La couverture du livre illustre bien ce combat de la lumière contre les ombres. Par rapport au tome 1, le paysage navajo plein de couleurs est apparu. C’est l’espoir. Mais à tout moment, il peut disparaître. Il se maintient car il y a toujours cette étincelle de résistance.

Comment vous sentez-vous après l’écriture de ce livre ?

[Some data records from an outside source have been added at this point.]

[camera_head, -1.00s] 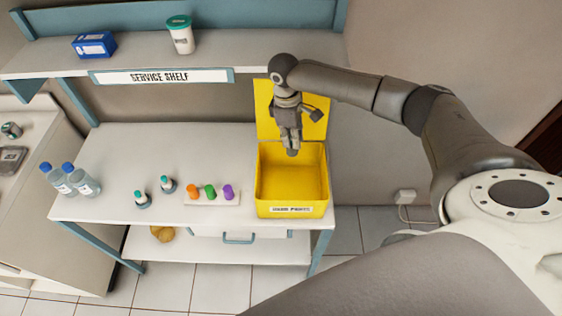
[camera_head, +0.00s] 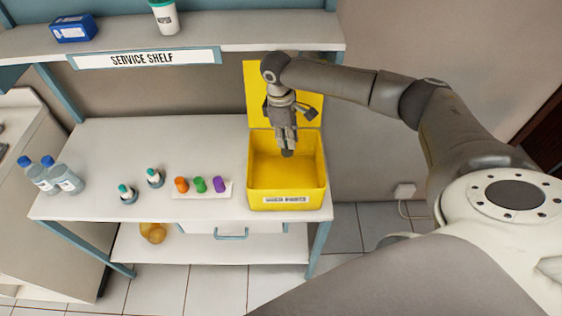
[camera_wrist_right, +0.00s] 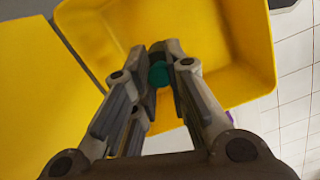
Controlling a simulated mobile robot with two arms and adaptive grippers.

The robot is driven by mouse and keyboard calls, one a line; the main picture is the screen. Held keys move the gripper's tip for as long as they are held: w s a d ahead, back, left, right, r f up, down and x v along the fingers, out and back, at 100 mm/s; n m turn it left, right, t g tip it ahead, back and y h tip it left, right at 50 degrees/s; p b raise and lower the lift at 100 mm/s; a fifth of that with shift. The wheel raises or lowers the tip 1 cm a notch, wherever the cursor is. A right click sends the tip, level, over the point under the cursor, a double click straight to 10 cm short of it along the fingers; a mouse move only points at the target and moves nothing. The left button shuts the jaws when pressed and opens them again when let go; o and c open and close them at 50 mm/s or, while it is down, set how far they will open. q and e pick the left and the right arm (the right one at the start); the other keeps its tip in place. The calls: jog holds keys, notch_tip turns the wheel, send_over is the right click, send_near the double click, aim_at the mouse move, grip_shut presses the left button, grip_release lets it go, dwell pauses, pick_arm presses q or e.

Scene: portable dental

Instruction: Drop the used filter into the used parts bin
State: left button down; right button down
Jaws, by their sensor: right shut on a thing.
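The used parts bin (camera_head: 286,198) is a yellow open box with its lid standing up at the back. It sits at the right end of the service table. My right gripper (camera_head: 286,150) points down over the bin's opening, near its back part. In the right wrist view my right gripper (camera_wrist_right: 160,72) is shut on a small teal thing (camera_wrist_right: 158,76), which I take for the used filter. The fingers hide much of it. Yellow bin walls (camera_wrist_right: 225,85) surround the fingertips there. My left gripper is not in view.
Orange, green and purple pieces lie on a white tray (camera_head: 188,195) left of the bin. Two small teal-topped bottles (camera_head: 127,194) and two blue-capped bottles (camera_head: 62,178) stand further left. The service shelf (camera_head: 240,40) overhangs behind.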

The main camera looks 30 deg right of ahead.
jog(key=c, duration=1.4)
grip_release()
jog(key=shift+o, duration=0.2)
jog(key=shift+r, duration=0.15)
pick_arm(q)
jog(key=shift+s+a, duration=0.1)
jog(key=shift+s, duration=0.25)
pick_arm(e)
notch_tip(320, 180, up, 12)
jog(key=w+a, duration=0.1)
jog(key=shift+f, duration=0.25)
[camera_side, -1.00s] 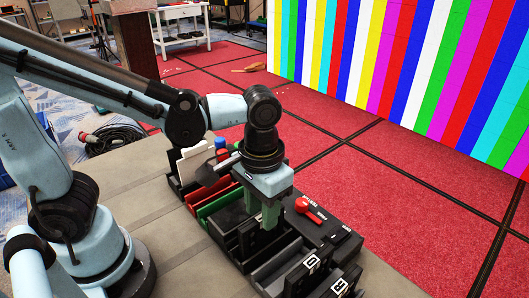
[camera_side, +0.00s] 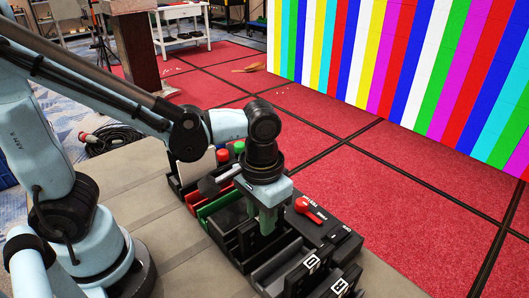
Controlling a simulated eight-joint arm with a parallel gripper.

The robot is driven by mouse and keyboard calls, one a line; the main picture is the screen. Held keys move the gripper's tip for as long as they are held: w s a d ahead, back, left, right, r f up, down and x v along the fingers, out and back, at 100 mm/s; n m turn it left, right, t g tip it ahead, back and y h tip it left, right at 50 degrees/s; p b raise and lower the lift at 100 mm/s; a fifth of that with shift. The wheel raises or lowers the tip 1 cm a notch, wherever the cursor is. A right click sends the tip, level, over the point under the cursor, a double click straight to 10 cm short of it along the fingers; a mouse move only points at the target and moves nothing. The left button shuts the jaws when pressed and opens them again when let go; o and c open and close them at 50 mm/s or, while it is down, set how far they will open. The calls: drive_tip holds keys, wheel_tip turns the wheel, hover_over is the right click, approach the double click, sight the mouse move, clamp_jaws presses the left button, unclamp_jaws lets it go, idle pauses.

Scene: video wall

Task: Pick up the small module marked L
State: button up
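My gripper (camera_side: 264,226), with pale green fingers, points down over the middle of a black tray (camera_side: 262,272). A dark module (camera_side: 246,240) stands in a slot right at the fingertips, partly hidden by them. I cannot tell whether the fingers touch it or how wide they are apart. Two black modules with white marks stand at the tray's near end, one (camera_side: 312,264) behind the other (camera_side: 340,287). The marks are too small to read surely, so I cannot tell which module is L.
A red-handled part (camera_side: 308,208) lies on the black panel right of my gripper. Red and green dividers (camera_side: 213,206) and a white card (camera_side: 196,167) stand at the tray's far end. A red knob (camera_side: 223,155) and a green knob (camera_side: 239,147) show behind the wrist.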

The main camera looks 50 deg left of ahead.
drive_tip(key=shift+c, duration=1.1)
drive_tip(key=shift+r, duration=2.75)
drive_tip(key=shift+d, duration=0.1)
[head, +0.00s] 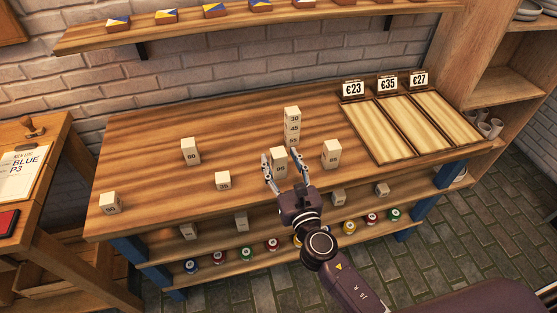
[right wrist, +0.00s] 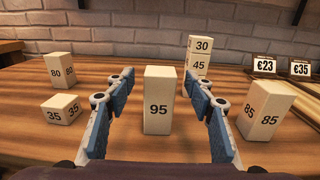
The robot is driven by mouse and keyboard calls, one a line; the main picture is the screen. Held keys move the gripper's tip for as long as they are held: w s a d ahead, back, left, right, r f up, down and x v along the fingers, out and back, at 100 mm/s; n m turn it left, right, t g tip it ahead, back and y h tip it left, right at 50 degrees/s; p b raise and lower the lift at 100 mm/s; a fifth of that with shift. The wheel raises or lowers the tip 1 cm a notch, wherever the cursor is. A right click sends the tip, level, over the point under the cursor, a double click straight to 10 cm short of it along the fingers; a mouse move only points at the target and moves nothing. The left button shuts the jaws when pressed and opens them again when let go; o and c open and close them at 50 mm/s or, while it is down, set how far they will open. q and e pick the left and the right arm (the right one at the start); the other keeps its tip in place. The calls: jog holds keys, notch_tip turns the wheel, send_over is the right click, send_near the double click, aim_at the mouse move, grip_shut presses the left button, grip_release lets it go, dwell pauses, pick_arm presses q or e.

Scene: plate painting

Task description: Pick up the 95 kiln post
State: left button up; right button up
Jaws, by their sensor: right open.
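The 95 kiln post (right wrist: 158,100) is a pale upright block with a black number. It stands on the wooden table between the two open fingers of my right gripper (right wrist: 162,103), with gaps on both sides. In the head view the post (head: 279,165) shows between the fingertips of the same gripper (head: 286,171), its number hard to read. The right gripper is open and empty. My left gripper is not in view.
The 85 post (right wrist: 267,110) stands close right of the right finger. The 35 post (right wrist: 63,109) and 80 post (right wrist: 61,70) are to the left. A stack with 30 and 45 (right wrist: 199,57) stands behind.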

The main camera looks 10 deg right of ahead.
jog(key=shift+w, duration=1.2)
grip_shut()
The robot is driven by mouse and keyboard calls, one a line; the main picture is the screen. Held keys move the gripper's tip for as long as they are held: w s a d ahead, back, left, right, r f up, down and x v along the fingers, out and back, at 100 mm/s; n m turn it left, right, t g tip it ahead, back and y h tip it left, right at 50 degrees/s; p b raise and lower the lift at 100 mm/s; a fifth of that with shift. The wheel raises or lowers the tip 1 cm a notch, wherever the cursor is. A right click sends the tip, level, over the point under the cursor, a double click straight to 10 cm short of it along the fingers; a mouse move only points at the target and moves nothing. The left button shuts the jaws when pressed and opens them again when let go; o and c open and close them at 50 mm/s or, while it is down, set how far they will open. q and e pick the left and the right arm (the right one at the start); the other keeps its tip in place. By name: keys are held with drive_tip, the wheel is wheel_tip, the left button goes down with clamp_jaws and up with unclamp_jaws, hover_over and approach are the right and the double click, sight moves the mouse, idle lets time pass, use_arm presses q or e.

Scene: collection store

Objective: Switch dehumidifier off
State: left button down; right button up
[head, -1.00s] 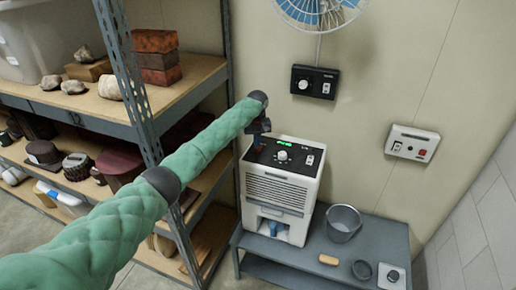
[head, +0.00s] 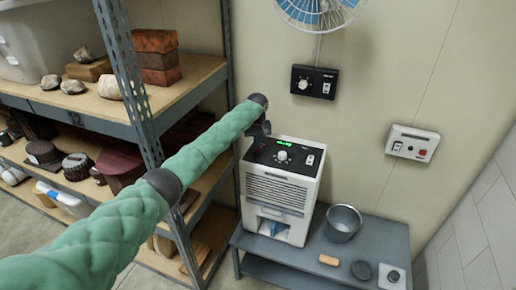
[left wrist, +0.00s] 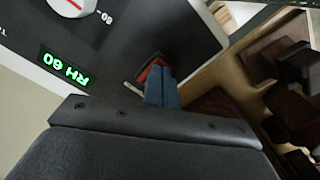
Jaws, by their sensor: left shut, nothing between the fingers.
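The white dehumidifier (head: 277,190) stands upright on a grey bench. Its black top panel carries a lit green display (head: 283,144), a round dial (head: 282,156) and a small white switch plate (head: 310,160). In the left wrist view the display (left wrist: 65,68) reads RH 60. A red switch (left wrist: 148,73) lies on the panel in that view, partly covered by my fingers. My left gripper (head: 258,148) is shut and empty, with its blue fingertips (left wrist: 157,78) at the red switch, seemingly touching it. The switch's exact tilt is hidden. My right gripper is out of view.
A metal shelf (head: 140,85) with boxes and stones stands close on the left. A bucket (head: 343,222) and small items sit on the bench (head: 375,243). A black control box (head: 314,82), a white switch box (head: 412,143) and a fan (head: 318,10) are on the wall.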

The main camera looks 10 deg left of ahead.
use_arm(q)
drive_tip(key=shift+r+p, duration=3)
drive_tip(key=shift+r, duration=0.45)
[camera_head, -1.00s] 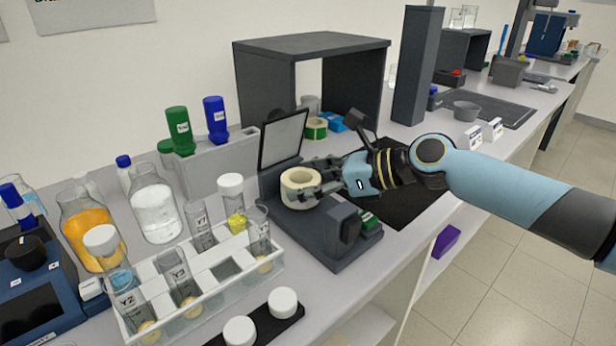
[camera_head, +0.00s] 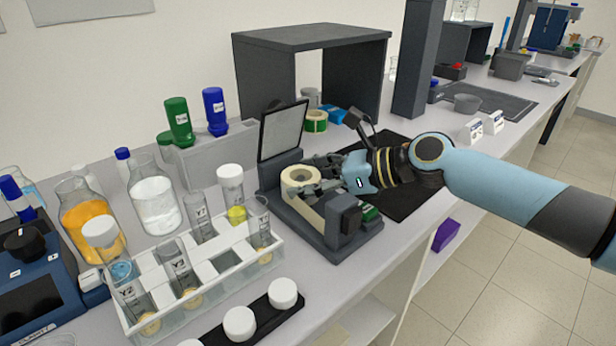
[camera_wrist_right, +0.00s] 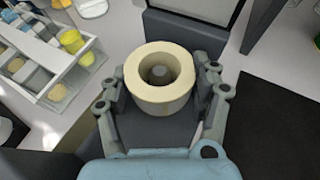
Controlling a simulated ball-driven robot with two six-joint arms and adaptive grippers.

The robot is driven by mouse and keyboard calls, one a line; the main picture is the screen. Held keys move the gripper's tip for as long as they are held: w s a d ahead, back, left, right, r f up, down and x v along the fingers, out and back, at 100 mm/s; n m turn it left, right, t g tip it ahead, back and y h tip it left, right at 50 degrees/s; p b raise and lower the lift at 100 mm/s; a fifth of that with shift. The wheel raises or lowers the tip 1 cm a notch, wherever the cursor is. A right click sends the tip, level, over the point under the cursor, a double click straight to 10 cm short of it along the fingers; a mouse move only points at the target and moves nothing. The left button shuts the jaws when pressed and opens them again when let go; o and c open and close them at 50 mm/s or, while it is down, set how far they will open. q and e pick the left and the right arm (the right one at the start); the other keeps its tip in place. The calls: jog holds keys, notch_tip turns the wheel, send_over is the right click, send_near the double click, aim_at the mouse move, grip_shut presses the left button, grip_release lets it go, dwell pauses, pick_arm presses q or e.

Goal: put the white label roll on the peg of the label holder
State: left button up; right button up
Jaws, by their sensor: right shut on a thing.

Vidé mais heureux. Comme je suis un anxieux chronique, je pensais que l’écriture me guérirait de mes vieux démons. Mais, au cours de ce projet, je m’en suis découvert quantité de nouveaux ! J’ai perdu une partie de ma candeur, mais je m’efforce de conserver un regard d’enfant, plus lucide peut-être. D’une certaine façon, c’était un long tunnel d’où la lumière a fini par jaillir. A la fin, je me suis dit que la victoire était possible. C’est l’essentiel.

Je sais que ce livre ne plaira pas à tout le monde, mais j'espère qu'il fera au moins débat. Notre époque a besoin que l'on parle des vraies questions. En 1100 pages, dans le tome 1 et le tome 2, j'aurai dit ce que je pensais. C'est mon acte de résistance contre un futur que je refuse, pour mes enfants et pour tous les autres enfants du monde. On verra si ces livres, à sa petite échelle, parviennent à changer un peu les choses.

Duquel de vos personnages vous sentez-vous le plus proche ?

De la plupart d’entre eux, même des plus cyniques. J’aurais évidemment aimé aller dans l’espace comme l’astronaute Paul Gardner pour voir la Terre d’en haut, et j’aurais aussi aimé être un guérillero écologique comme Abel mais je pense que d’autres sont meilleurs que moi dans cette tâche. Je suis trop distrait et maladroit, et je suis meilleur à réflechir (c’est ce que j’avais dit au service militaire). Dans un autre ordre d’idée, je rêverais d’écrire la thèse de Lucy sur L’Economie dans les petits mondes. Je le ferai peut-être un jour, qui sait. Mais le personnage dont je me sens le plus proche, est peut-être un nouveau venu : Julio.

L’action se déroule dans l’ouest américain, pourquoi ?

Parce que c’est le territoire de tous les contrastes. On y trouve à la fois la folie de Las Vegas, la splendeur du Grand Canyon et des autres formations géologiques, la sagesse ancestrale des Indiens mais aussi les plus grandes bases militaires du pays où ont par exemple été mené les premiers essais nucléaires. Le rêve et l’horreur. Tout le projet Siècle bleu.

Pourquoi avoir choisi de parler des mafias dans un thriller qui se veut écologique ? On s’éloigne un peu de vos bases, non ?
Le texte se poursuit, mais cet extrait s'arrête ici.